+++ DATA FOR THIS TASK +++

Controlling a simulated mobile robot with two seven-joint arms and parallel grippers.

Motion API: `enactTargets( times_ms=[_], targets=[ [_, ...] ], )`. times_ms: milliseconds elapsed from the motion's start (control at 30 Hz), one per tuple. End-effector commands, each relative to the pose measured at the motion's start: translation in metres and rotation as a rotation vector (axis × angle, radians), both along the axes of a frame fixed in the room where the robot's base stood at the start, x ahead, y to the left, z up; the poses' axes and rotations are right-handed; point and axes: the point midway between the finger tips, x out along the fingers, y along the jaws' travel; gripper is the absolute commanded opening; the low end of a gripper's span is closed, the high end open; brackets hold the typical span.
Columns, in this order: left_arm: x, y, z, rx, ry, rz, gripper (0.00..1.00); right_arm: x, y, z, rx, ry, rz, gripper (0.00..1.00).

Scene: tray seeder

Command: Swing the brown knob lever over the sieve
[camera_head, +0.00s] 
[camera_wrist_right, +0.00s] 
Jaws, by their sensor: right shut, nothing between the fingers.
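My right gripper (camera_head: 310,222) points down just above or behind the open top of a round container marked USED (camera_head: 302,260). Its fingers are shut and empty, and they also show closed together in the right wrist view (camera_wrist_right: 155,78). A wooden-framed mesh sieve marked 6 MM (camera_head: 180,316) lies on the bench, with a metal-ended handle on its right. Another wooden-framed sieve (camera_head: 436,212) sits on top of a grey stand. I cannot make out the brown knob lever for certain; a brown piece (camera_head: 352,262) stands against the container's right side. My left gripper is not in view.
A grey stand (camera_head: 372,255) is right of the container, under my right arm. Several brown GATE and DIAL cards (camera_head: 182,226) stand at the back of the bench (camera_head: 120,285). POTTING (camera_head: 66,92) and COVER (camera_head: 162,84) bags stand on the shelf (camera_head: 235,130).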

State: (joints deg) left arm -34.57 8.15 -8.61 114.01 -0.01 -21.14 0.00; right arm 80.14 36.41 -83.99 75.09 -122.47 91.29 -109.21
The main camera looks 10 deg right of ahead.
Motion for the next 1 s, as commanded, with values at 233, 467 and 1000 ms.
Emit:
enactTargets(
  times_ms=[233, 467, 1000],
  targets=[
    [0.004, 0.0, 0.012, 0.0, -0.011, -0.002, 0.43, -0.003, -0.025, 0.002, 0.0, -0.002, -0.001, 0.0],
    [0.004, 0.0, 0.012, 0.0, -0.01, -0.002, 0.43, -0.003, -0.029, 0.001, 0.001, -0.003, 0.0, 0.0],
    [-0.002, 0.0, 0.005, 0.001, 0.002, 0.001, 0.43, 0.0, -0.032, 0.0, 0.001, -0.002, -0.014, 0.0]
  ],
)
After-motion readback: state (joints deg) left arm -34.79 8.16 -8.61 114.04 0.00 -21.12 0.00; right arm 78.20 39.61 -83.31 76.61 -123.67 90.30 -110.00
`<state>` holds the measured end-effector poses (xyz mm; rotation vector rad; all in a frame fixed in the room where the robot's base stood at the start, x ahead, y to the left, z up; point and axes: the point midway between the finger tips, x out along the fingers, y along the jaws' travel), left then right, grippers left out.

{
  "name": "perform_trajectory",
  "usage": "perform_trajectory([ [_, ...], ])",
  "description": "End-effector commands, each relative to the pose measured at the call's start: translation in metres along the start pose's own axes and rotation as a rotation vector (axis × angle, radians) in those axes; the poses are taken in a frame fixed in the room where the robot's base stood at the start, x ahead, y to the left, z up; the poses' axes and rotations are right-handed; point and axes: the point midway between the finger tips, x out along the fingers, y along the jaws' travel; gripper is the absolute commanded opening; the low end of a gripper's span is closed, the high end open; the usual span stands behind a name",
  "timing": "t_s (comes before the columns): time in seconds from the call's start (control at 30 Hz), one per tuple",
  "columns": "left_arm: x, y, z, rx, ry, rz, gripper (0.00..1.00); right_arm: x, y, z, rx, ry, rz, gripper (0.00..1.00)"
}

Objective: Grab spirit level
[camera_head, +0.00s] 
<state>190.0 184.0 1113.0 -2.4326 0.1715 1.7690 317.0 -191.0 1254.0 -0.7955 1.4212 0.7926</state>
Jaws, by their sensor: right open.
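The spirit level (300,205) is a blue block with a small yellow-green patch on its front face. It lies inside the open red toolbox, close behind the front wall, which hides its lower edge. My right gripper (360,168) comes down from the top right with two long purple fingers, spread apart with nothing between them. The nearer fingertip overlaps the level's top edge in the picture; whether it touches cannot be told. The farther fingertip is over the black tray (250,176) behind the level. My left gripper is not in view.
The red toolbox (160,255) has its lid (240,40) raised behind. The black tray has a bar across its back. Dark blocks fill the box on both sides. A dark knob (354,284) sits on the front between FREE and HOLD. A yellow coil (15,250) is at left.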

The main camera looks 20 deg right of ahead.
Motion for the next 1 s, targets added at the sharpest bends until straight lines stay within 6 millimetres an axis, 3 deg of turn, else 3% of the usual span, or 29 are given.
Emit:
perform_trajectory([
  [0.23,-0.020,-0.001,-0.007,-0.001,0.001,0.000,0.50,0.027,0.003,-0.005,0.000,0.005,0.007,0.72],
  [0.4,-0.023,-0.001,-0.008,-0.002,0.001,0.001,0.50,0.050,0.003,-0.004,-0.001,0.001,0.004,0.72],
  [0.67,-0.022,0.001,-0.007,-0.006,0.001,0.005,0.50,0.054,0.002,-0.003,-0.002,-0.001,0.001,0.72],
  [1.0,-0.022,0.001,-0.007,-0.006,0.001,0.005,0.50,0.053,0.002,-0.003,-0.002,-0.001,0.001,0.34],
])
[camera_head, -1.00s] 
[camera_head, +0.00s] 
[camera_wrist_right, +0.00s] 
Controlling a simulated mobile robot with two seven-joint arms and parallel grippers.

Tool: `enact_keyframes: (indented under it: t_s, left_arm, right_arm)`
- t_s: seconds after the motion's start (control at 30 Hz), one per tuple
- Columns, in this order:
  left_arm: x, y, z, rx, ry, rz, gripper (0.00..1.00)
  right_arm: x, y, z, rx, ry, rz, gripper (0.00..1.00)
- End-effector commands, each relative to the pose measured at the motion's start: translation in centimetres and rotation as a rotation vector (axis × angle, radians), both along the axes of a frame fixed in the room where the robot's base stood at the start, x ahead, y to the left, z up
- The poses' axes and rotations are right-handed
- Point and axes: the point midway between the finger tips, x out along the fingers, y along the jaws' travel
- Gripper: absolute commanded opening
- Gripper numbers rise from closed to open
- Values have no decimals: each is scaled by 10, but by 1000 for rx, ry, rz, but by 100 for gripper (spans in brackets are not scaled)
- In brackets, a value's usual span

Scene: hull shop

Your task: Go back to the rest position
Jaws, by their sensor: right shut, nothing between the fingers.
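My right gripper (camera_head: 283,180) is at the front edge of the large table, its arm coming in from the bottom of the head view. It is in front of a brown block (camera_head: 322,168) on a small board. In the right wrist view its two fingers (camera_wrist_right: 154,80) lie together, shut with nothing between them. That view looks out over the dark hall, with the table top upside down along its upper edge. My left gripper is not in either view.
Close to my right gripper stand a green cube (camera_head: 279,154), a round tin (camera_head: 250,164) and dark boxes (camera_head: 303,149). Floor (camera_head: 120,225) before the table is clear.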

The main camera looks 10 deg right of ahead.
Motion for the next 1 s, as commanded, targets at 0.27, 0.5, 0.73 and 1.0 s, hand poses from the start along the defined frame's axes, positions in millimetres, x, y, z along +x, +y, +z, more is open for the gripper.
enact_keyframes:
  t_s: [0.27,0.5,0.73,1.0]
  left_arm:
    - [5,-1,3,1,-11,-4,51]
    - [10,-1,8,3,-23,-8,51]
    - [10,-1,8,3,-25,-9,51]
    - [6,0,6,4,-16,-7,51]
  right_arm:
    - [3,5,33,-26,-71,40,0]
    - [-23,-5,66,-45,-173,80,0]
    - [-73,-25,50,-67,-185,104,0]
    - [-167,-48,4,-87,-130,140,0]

+++

## GIVEN EXERCISE
The word "opening" appears in how many lines of the data? Answer with only the number.

## EXPECTED OUTPUT
3